Durant près de deux ans, la
question de la personnalité
juridique
de l'OCCAR, essentielle car elle conditionne sa capacité
à passer des marchés de manière autonome, a fait l'objet
de tergiversations. Après avoir tenté d'ériger l'OCCAR en
organe subsidiaire de l'UEO, ce qui aurait pu en faire l'embryon d'une agence
européenne de l'armement, mais devant les réticences qu'un tel
projet suscitait, c'est finalement une
convention quadrilatérale
qui a été
signée le 9 septembre 1998
à
Farnborough.
Dotée de la personnalité juridique, l'OCCAR mènera sa
politique d'acquisition selon des règles propres, qui se substitueront
aux réglementations nationales. L'OCCAR ne fonctionnera pas
exclusivement sur la base de l'unanimité des pays membres puisque la
convention a prévu la possibilité de décisions à la
majorité qualifiée tenant compte du poids des différents
Etats au sein de l'organisme.
Les principes d'acquisition sur lesquels les quatre pays se sont
accordés sont notamment la mise en concurrence systématique dans
tous les pays européens, l'extension à la concurrence
extra-européenne en cas de réciprocité effective,
l'abandon de la notion de "juste retour" industriel apprécié
programme par programme au profit d'un "juste retour" globalisé sur
plusieurs programmes et sur plusieurs années.
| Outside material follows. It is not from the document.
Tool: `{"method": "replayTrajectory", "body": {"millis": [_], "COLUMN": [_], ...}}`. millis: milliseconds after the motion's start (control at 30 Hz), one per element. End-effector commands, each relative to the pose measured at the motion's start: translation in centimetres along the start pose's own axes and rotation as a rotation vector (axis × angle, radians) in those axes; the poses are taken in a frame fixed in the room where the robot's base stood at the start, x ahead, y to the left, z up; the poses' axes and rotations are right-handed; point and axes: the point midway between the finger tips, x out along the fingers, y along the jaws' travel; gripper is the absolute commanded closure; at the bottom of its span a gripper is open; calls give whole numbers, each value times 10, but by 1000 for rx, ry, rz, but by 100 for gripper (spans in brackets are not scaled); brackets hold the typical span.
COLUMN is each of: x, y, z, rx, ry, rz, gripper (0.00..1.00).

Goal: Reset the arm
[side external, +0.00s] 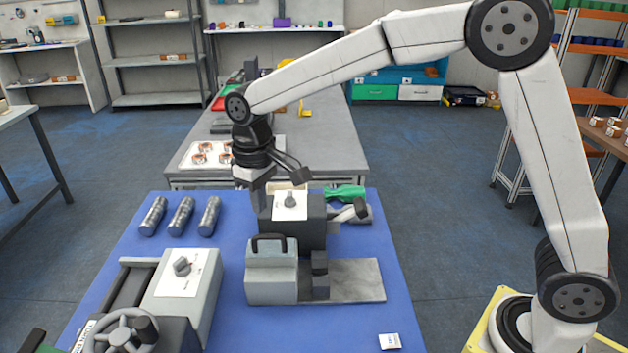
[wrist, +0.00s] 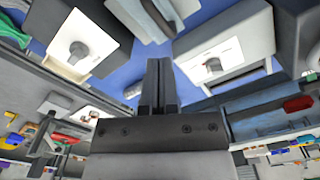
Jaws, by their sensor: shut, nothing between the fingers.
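My gripper (side external: 258,196) hangs from my arm above the back part of the blue table, over or just left of a dark grey box (side external: 314,235) with a white panel and a grey knob. In the wrist view its two dark fingers (wrist: 158,64) are together, with nothing between them. How high the tips are above the box is hard to tell. Two knobbed white panels show in the wrist view, one at the left (wrist: 85,48) and one at the right (wrist: 216,62), with blue table between them.
Several things stand on the blue table (side external: 235,310): three metal cylinders (side external: 181,216), a grey handled block (side external: 268,275), a metal plate (side external: 357,279), a wheeled machine (side external: 120,335), a green object (side external: 346,193) and a small white label (side external: 390,341). A grey table (side external: 320,150) stands behind.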

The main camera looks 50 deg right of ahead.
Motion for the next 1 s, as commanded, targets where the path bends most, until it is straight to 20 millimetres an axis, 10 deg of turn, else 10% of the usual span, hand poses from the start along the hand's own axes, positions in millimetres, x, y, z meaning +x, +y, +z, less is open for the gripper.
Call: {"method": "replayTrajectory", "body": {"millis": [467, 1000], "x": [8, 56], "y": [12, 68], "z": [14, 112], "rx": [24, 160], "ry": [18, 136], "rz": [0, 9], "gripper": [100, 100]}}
L'OCCAR ayant pour mission de renforcer l'efficacité de la conduite des
programmes menés en coopération, elle a vocation, dans le futur,
à accueillir un nombre grandissant de ces programmes.
Pour le moment, seuls ont été intégrés les
programmes franco-allemands suivants : les missiles Milan, Hot, Roland et
l'hélicoptère Tigre. Sont en cours d'intégration : la
famille de missiles surface-air futurs (FSAF), le radar de contrebatterie
Cobra, le missile antichar de troisième génération
à moyenne portée (AC3G-MP) et le canon automoteur germano-italien
PZH2000. La réflexion se poursuit sur d'autre programmes, en particulier
la frégate antiaérienne Horizon et le système Paams.
L'OCCAR dispose déjà d'une structure réduite (30 personnes
fin 1998) installée à Bonn et dirigée par un
Français. Avec les directions de programmes qui lui sont
rattachées, l'OCCAR dispose aujourd'hui d'un effectif de 120 personnes.